Furoshiki is used for packing clothes or accessories and wrapping gifts. Its use has expanded to include wrapping a little bit of everything.
Although this original gift wrap has lost popularity to handbags, it remains an essential part of traditional Japanese culture and is still often used to wrap gifts in the most environmentally friendly and sustainable way possible.
With furoshiki, turn your gift wrapping into a gift package in itself!
You can use it for this purpose or simply as a decorative element (hanging on the wall, as table linen, etc.) or as a fashion accessory.
Its existence probably dates back to the Nara era (710-794 A.D.), when it was used to protect valuable objects. It was once called tsutsumi, to indicate "packing". It was used at that time to preserve the imperial treasure. During the Heian era, this cloth was mainly used to wrap clothes and was called koromozutsumi, which literally means "clothing wrapping".
It was given the name hirazutsumi (平包, "flat pack") 400 years later to indicate a flat pack. The simplicity of packing one's belongings in a cloth became commonplace as a result of looting during the many wars or during pilgrimages.

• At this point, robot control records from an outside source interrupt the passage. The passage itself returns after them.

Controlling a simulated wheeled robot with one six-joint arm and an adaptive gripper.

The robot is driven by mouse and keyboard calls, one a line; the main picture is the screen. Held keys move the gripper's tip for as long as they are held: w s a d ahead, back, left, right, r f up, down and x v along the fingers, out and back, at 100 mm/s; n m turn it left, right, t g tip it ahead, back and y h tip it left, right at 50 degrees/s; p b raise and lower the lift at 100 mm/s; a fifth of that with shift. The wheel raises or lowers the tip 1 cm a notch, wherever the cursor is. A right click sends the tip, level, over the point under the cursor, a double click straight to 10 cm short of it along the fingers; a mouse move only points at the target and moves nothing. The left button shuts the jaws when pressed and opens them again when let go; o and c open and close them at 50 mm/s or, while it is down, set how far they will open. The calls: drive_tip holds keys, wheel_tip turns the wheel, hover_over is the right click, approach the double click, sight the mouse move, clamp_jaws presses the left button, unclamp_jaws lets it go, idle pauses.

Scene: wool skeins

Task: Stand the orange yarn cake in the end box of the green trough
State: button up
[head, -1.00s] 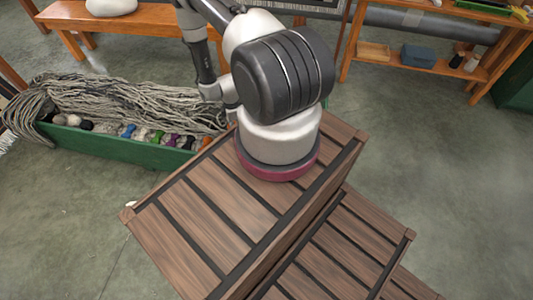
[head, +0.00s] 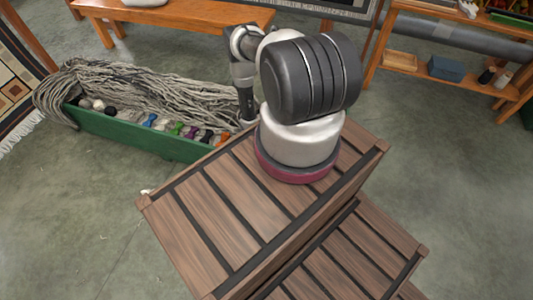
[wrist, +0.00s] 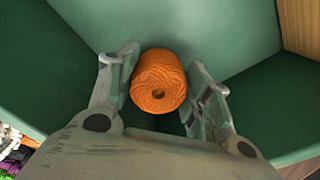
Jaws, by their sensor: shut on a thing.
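The orange yarn cake (wrist: 158,78) is between the fingers of my gripper (wrist: 161,70) in the wrist view, which is shut on it. The end with its hole faces the camera. Green walls surround it on several sides; I cannot tell whether it touches a floor below. The green trough (head: 135,137) stands on the floor at the left in the head view, with grey strands and small coloured skeins in it. My arm reaches down at its right end. My gripper and the cake are hidden there behind my arm and the slatted wooden box.
The slatted wooden box (head: 205,203) fills the front middle in the head view, close to the trough's right end. A wooden bench (head: 180,16) stands behind, shelves (head: 420,72) at the back right, and a patterned rug (head: 15,85) hangs at the left. Concrete floor is free at the left front.

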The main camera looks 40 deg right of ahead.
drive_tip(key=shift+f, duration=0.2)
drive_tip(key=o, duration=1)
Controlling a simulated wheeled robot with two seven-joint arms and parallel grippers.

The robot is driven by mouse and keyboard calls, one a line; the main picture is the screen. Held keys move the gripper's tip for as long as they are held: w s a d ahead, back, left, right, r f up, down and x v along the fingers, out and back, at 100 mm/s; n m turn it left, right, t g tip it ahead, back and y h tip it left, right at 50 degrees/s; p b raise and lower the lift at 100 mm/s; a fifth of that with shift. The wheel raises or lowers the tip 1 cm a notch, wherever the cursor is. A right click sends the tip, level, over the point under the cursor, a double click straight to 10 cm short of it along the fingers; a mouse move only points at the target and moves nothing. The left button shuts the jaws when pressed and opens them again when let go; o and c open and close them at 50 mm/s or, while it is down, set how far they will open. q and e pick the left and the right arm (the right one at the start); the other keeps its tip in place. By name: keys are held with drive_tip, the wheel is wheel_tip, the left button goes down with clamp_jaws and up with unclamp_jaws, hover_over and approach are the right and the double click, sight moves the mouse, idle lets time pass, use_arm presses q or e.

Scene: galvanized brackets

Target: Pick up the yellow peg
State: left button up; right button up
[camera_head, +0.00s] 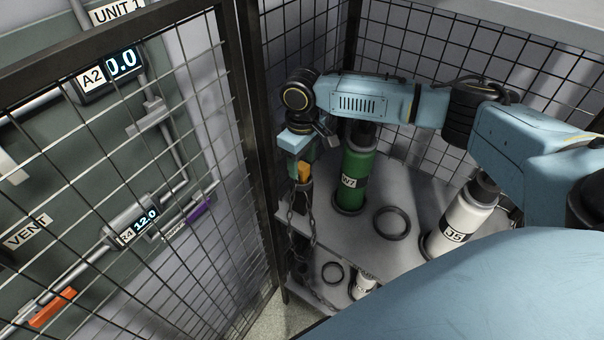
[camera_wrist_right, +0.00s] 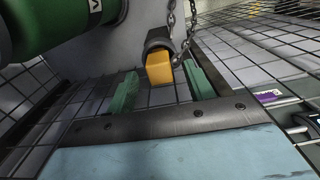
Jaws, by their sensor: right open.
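The yellow peg (camera_head: 304,172) is a small orange-yellow block. It sits in a dark round holder at the cage corner, with a chain beside it. In the right wrist view the peg (camera_wrist_right: 158,72) shows between the two green fingers of my right gripper (camera_wrist_right: 160,78), with a gap on each side. My right gripper (camera_head: 304,160) is open and reaches down at the peg in the head view, partly hiding it. The holder (camera_wrist_right: 157,40) surrounds the peg's far end in the wrist view. My left gripper is not in view.
A green cylinder (camera_head: 356,175) stands close to the right of the peg. A white cylinder (camera_head: 462,222) and a black ring (camera_head: 391,222) are on the grey shelf (camera_head: 365,240). Mesh fence panels (camera_head: 225,130) border the left and back. The chain (camera_head: 291,215) hangs below the peg.

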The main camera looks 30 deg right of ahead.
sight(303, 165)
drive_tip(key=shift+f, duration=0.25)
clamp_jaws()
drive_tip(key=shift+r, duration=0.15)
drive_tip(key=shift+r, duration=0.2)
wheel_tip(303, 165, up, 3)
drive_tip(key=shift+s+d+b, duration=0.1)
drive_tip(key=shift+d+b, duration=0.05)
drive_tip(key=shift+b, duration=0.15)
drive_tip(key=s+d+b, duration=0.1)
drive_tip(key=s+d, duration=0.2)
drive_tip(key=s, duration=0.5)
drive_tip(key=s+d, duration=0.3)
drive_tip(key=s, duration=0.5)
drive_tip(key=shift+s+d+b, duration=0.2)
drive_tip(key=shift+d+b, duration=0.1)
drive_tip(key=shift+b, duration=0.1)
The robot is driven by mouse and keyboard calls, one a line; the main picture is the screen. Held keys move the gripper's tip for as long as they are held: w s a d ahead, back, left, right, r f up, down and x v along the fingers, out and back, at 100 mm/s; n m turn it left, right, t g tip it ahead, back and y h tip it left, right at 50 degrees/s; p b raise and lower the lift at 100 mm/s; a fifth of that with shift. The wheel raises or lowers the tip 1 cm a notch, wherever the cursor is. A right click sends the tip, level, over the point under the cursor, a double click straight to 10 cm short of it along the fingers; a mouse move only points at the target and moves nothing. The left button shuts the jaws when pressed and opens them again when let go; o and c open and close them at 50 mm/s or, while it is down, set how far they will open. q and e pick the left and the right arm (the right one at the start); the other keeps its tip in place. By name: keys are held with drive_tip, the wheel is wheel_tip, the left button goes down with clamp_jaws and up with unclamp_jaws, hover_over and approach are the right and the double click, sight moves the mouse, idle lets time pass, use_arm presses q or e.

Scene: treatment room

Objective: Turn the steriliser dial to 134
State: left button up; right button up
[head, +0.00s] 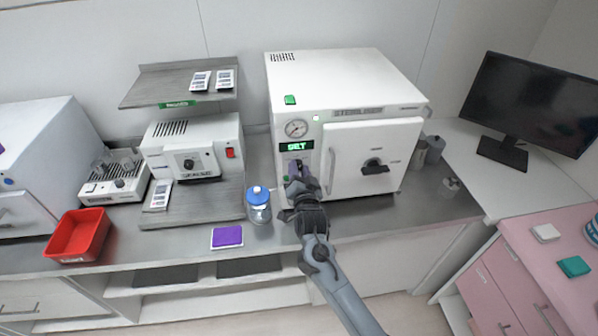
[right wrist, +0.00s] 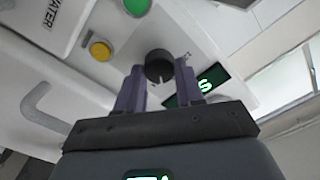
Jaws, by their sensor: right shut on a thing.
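The steriliser (head: 345,85) is a white box with a closed door at the middle back of the counter. Its green-lit display (head: 296,146) sits left of the door; I cannot read the text surely. The dial is a round dark knob (right wrist: 158,62) on the front panel in the right wrist view; my gripper mostly hides it in the head view. My right gripper (head: 299,178) reaches the panel below the display. Its purple fingers (right wrist: 160,78) are shut on the dial, one on each side. The dial's setting cannot be read. My left gripper is not in view.
A yellow button (right wrist: 100,50) and a green button (right wrist: 137,6) are near the dial. A blue-lidded jar (head: 259,208) stands left of my right gripper, with a purple pad (head: 227,236) before it. A red tray (head: 78,236) is at the left, a monitor (head: 530,105) at the right.

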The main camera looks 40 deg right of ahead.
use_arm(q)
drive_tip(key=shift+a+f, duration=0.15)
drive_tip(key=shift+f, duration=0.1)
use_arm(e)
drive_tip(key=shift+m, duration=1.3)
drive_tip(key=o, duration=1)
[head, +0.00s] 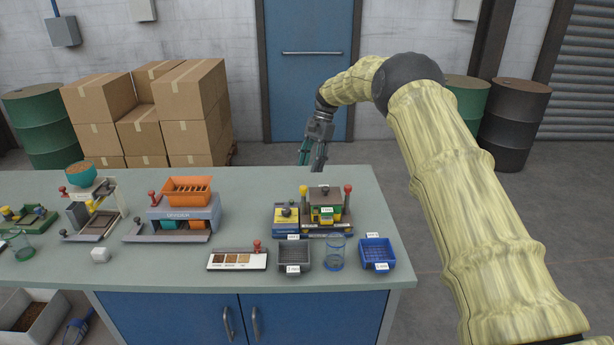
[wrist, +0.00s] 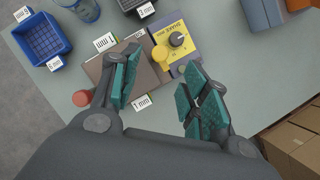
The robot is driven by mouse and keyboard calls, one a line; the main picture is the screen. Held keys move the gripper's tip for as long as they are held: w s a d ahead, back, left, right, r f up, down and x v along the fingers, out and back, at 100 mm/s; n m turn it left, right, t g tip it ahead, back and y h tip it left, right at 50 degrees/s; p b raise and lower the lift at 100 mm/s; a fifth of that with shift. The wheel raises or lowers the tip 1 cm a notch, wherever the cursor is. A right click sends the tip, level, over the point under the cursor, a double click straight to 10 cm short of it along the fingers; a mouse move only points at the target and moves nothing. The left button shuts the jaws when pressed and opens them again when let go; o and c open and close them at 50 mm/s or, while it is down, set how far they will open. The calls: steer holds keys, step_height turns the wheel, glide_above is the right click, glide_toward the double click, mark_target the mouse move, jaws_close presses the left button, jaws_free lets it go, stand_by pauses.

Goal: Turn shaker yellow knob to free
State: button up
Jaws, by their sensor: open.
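The shaker (head: 326,216) stands near the right end of the bench, with a stack of labelled sieves in its middle. Its yellow knob (head: 303,191) stands upright on the left post, and a red knob (head: 348,190) tops the right post. In the wrist view the yellow knob (wrist: 160,53) is beyond my fingertips, and the red knob (wrist: 82,98) is at the left. A yellow control box (head: 286,218) with a black dial (wrist: 177,40) adjoins the shaker. My gripper (head: 311,160) is open and empty, above the bench's far edge behind the shaker, touching nothing visible.
In front of the shaker stand a grey bin (head: 295,257), a clear blue-tinted cup (head: 335,253) and a blue bin (head: 377,253). A sample tray (head: 238,261) and an orange-topped divider (head: 187,208) are to the left. Bench between divider and shaker is clear.

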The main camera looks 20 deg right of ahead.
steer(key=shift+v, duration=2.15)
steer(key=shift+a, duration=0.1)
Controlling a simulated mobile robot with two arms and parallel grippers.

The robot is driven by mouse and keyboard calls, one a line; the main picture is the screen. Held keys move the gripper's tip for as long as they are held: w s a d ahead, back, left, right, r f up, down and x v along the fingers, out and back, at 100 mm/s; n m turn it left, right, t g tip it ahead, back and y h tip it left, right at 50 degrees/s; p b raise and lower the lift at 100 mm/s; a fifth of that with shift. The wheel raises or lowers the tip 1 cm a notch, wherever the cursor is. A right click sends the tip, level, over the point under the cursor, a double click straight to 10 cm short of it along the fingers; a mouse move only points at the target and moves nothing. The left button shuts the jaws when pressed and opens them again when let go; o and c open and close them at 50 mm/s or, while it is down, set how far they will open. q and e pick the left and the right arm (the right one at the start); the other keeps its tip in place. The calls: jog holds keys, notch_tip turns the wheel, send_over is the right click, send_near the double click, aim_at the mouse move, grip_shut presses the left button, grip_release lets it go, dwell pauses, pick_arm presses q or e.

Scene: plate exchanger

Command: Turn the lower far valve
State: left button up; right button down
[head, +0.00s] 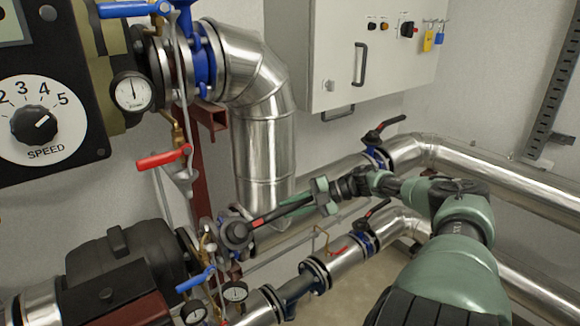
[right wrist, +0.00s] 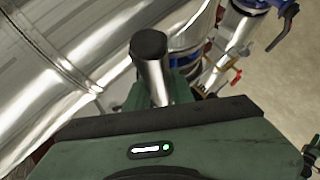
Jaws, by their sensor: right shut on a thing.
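My right gripper (head: 290,208) reaches in from the right. It is shut on a dark lever handle with a red strip (head: 266,218), whose round grey hub (head: 237,233) sits beside the lower pipework at the picture's centre. In the right wrist view a dark-capped metal piece (right wrist: 150,60) shows just beyond the gripper body; I cannot tell how it joins the lever. Two other black levers, an upper one (head: 386,127) and a lower one (head: 371,212), stand on the pipes at the right. I cannot tell which lever is the lower far valve. My left gripper is not in view.
A thick silver pipe elbow (head: 262,130) stands behind the held lever. A red lever (head: 163,158), a blue lever (head: 196,279) and gauges (head: 132,92) crowd the left. A grey cabinet (head: 340,60) hangs on the back wall. Long silver pipes (head: 500,177) run along the right.

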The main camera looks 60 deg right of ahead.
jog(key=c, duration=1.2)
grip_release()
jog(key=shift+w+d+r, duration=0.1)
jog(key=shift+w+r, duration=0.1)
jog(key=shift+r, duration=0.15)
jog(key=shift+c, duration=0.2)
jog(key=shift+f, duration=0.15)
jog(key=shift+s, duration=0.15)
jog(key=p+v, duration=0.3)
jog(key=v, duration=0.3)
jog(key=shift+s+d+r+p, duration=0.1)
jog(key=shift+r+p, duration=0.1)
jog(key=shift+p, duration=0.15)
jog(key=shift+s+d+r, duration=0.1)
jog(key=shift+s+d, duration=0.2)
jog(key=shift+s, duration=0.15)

The long days of work in the fields at the time required the ability to carry and tie one's belongings, which the folded cloth allowed.
The name, meaning "(something) spread out in the bath" (風呂に敷く（もの, furo ni shiku (mono)), originates from the Muromachi era and then became widespread during the Edo era, continuing to the present day.
It was then used to take necessary things or pack clothes to the public baths (銭湯, sentō). It is possible that the use of furoshiki expanded as a means of transportation, protection, and decoration for merchants' products.
Attached to high society, this symbol was reused by merchants of the time to better sell their products. It had become an advertising medium, but above all, it was becoming widespread.
Since the post-war period, furoshiki had been slowly falling into disuse in Japan, largely since the advent of the plastic bag.
However, in an environmental concern, the Ministry of Environment and Japanese ecological associations are trying to bring them back in vogue. It becomes the symbol of mottainai, a Japanese concept of rejecting waste.
In 2018, the Paris City Hall organizes a big event as part of the Paris-Tokyo Tandem, on an idea of Yuriko Koike, governor of Tokyo. A giant furoshiki, designed by Atelier Tsuyoshi Tane Architects (ATTA), is installed on the square in front of the city hall.